| Subcribe via RSS

It Took A Rumor

May 25th, 2007 | 4 Comments | Posted in Life

To the promotional and marketing board directors of McDonald’s: Green straws, to coincide with the launch of Shrek 3, do not make your beverages more appealing. I understand you’re trying to compensate for the loss of your “Hugo Thirst” campaign, in which your “Big Gulp” sized drinks are only 69-cents. Still, for the rest of us who partake in your “value meals”, most of which consist of oversized sandwiches or mere scraps of chicken (you call “nuggets”), we do not find the off-yellow color of the straws at all appealing. Your straws also do not make me want to go see Shrek 3 anytime soon, though I was going to wait for it to come out on DVD anyway before I watched it. Just thought I’d pass that along.

After that paragraph, my quotation mark key needs a break. I wonder how people who use speech-recognition software make symbols like quotation marks or exclamation points. Do they have to use a sort of inflection in their voice?

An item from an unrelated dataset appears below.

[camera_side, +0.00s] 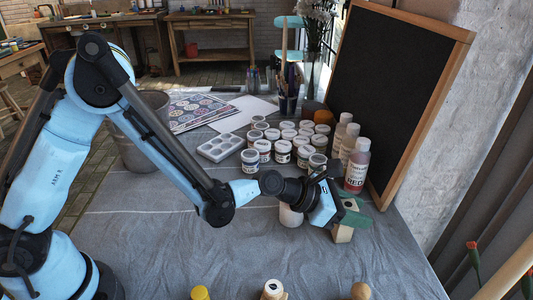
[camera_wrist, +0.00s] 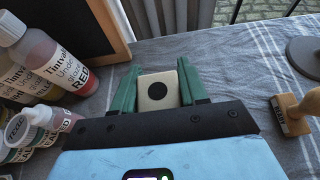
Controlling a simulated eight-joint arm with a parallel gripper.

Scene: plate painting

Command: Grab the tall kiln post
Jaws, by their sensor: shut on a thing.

Today, I did something bold and different—I planned out a nap time. I actually jotted it down on my dry-erase board and I plan to see it through. It’s from 2PM to 4PM Pacific time. I can’t remember the last time I actually took a nap, though I can remember the last time I didn’t want to take a nap. I was probably seven or eight, and I remember staring at the ceiling of my bedroom for about two hours. That was the day I discovered that foamy, bumpy white crap on the ceiling that comes off when you touch it. What’s that stuff made out of anyway?

Yesterday, I participated in an eBay auction for the first time ever. And in that same auction, I was outbid for the first time ever. I learned two things from this experience. The first thing I learned is that no matter how much you and the other person raise your maximum bid by dollar increments, a third person with a better buyer score will always come in at the very last second and win. This means that the entire auction means nothing until the very last two minutes.

The second thing I learned is that I really didn’t want another iPod anyway.